Au cours d’un “Débat sur le problème énergétique africain” portant sur “La science, la technique et le développement de l’Afrique – l’Afrique et son avenir”, au Symposium international de Kinshasa, du 20 – 30 avril 1985, le Dr Cheikh Anta Diop à qui les barons de la connaissance infuse et le pouvoir totalitaire interdisent l’enseignement, exprime alors son incroyable pensée sur une problématique plus actuelle que jamais. Reprise par la première édition du journal Campus du Centre des oeuvres universitaires de Dakar (COUD) paru vendredi 7 février à l’occasion de la célébration du 34e anniversaire de la disparition du pharaon Diop, Maderpost donne ici la version électronique. A lire ! Absolument.
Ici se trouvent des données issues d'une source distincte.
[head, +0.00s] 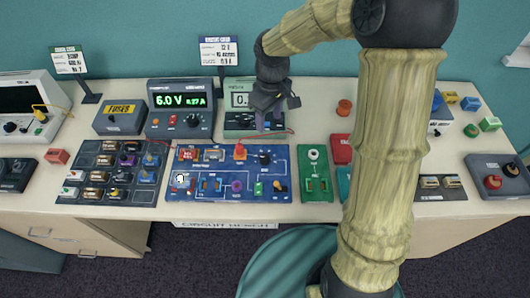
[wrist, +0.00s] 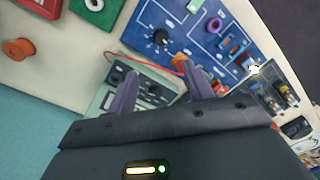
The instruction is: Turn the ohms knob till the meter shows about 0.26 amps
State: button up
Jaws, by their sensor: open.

“Faisons une projection dans le proche avenir et demandons-nous quelle sera la physionomie énergétique du monde, dans 30 à 40 ans, aux confins des années 2010 à 2020. Si le rythme actuel de la consommation mondiale est maintenu les experts sont à peu près d’accord pour prévoir une pénurie croissante dans le domaine des sources d’énergie primaires fossiles, c’est-à-dire celui des hydrocarbures, du gaz naturel, du charbon, des tourbes etc., même en faisant la part des nappes et mines importantes restant à découvrir au niveau des continents.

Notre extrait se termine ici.